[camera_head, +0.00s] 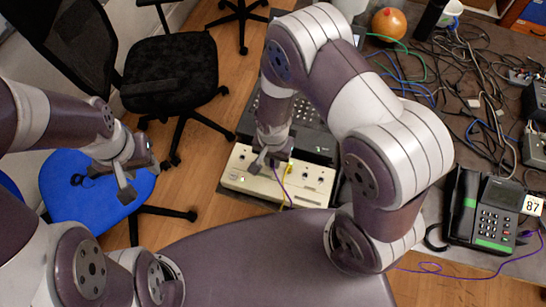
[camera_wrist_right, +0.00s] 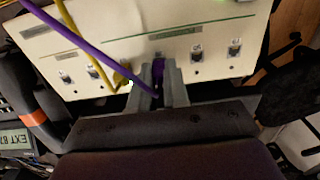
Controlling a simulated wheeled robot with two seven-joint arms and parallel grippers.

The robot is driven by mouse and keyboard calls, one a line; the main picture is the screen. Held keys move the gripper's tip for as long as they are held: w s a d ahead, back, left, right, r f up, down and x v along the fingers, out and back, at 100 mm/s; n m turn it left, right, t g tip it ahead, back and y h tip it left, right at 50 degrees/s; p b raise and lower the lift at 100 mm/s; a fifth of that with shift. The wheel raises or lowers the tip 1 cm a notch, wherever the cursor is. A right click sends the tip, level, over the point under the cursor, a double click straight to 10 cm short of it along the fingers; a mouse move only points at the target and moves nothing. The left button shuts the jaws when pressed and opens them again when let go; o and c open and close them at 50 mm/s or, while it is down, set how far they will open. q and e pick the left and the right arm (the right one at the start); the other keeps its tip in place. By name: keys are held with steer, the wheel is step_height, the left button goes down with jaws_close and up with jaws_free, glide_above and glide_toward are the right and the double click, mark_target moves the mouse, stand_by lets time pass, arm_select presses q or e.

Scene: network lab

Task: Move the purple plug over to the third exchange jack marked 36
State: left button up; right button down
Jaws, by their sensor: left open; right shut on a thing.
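The cream exchange box (camera_head: 240,178) lies on the table's left part; its face with a row of jacks fills the top of the right wrist view (camera_wrist_right: 130,45). My right gripper (camera_wrist_right: 159,82) is at this face, shut on the purple plug (camera_wrist_right: 158,70). A purple cable runs from it to the upper left. I cannot tell whether the plug sits in a jack or just in front of it. Two empty-looking jacks (camera_wrist_right: 196,53) (camera_wrist_right: 234,47) are to its right. The jack numbers are not readable. My left gripper (camera_head: 122,180) is open and empty above the blue chair.
A yellow plug (camera_wrist_right: 122,77) with a yellow cable sits just left of my right gripper. Two more jacks (camera_wrist_right: 66,78) are further left. A dark desk phone (camera_head: 485,210) with a card reading 87 (camera_head: 532,205) stands at the right. Tangled cables (camera_head: 465,90) cover the upper right.

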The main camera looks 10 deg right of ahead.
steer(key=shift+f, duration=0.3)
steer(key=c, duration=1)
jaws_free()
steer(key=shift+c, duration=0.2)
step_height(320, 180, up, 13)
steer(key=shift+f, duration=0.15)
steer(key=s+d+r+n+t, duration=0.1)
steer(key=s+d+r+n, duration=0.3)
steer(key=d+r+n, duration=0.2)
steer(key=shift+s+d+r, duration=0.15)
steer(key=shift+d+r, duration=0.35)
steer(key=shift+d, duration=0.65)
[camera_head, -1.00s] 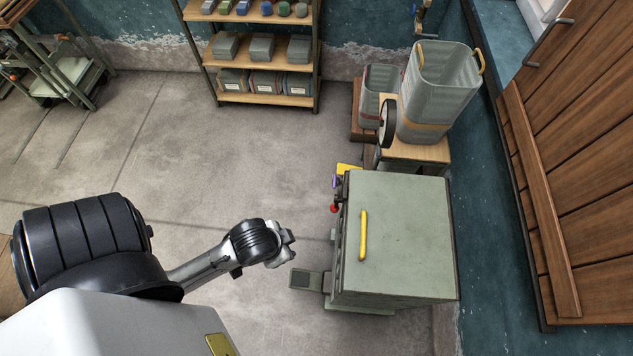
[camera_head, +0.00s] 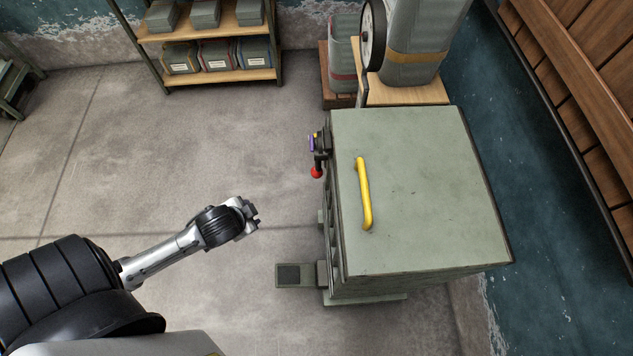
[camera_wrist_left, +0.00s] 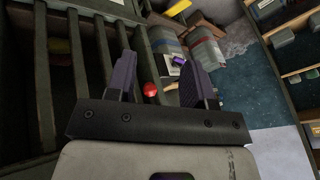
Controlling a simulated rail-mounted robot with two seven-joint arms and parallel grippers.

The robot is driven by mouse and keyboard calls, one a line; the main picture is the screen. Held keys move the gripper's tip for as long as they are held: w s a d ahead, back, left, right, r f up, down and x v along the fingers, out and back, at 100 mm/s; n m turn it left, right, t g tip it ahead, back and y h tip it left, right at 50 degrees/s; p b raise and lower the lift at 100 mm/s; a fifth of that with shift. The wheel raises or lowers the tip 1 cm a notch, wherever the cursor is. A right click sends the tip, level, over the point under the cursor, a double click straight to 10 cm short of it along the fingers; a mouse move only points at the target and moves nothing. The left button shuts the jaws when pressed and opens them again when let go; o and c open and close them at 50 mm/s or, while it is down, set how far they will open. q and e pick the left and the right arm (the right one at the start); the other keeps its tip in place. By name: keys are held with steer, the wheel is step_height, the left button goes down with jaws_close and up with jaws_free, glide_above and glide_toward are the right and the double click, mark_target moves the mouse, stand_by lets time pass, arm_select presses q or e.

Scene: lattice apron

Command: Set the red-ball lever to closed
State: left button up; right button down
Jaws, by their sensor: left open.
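The red-ball lever (camera_head: 316,172) sticks out from the left side of the green-grey cabinet (camera_head: 430,190), near its back corner. A small purple part (camera_head: 311,143) sits just behind the ball. My left gripper (camera_head: 252,212) is left of the cabinet and nearer to me than the red ball, apart from both. In the left wrist view my left gripper (camera_wrist_left: 160,82) is open and empty, and the red ball (camera_wrist_left: 150,90) appears between its two fingers, farther off. The purple part (camera_wrist_left: 178,61) shows beyond it. My right gripper is not in view.
A yellow handle (camera_head: 363,193) lies on the cabinet top. A pedal (camera_head: 295,274) juts out low at the cabinet's front left. Bins (camera_head: 412,60) stand behind the cabinet, and a shelf (camera_head: 210,80) stands at the back. The floor left of the cabinet is clear.

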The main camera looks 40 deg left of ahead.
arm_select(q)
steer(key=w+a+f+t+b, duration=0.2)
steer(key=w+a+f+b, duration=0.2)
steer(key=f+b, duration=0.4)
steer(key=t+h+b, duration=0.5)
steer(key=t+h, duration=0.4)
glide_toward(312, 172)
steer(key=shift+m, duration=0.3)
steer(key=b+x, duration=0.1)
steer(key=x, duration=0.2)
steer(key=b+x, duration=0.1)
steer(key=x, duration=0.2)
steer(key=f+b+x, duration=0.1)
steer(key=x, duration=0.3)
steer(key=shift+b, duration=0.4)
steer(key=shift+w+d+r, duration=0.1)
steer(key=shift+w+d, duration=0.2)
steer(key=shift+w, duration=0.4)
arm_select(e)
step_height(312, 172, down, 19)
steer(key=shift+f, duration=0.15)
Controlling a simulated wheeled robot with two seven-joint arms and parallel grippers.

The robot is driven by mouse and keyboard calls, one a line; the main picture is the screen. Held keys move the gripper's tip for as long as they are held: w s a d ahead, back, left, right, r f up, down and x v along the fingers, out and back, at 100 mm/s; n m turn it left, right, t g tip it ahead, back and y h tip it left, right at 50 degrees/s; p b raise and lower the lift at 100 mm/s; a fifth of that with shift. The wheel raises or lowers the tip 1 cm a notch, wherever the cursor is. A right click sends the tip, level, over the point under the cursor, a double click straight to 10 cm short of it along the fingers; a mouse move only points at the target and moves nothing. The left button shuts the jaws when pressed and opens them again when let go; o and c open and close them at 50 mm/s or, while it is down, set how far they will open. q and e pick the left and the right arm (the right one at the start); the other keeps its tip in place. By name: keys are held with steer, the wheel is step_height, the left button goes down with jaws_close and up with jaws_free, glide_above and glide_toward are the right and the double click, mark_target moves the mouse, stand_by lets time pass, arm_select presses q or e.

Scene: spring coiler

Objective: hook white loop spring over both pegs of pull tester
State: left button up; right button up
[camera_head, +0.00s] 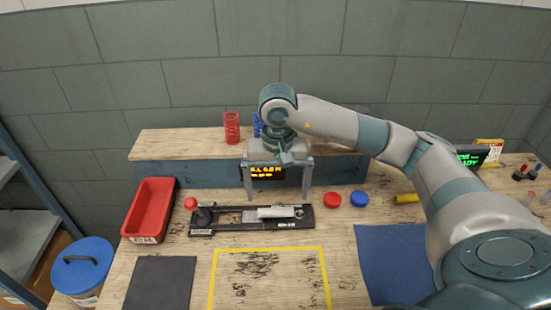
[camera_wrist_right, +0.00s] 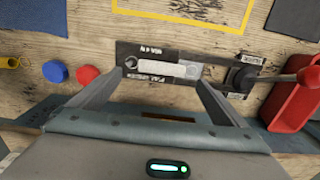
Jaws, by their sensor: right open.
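The pull tester (camera_head: 235,224) is a long black base with a red-knobbed lever at its left end in the head view. In the right wrist view the tester (camera_wrist_right: 190,52) runs across, its lever at the right. The white loop spring (camera_head: 275,212) lies along the tester's right half, with a ring at its right end. In the wrist view the spring (camera_wrist_right: 165,70) shows between my fingers. I cannot tell whether its loops are around the pegs. My right gripper (camera_head: 277,196) is open above and behind the spring, its fingers (camera_wrist_right: 158,80) wide apart. My left gripper is out of view.
A red bin (camera_head: 150,207) stands left of the tester. Red (camera_head: 332,200) and blue (camera_head: 359,199) discs lie to its right. A wooden shelf (camera_head: 180,145) with red (camera_head: 232,128) and blue springs is behind. The yellow-taped area (camera_head: 268,280) in front is free.

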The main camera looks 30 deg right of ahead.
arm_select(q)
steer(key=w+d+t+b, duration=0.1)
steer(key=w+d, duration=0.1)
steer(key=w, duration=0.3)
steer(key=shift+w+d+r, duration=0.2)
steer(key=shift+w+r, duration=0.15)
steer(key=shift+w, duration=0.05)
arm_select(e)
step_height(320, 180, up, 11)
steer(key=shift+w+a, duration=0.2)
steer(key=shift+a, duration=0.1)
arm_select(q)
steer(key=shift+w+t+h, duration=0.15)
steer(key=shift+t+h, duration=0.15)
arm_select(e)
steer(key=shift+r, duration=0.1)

______

Exercise prompt -
How many lines of the records contain the string "Scene"? Respond with the number alone.

Worked solution -
3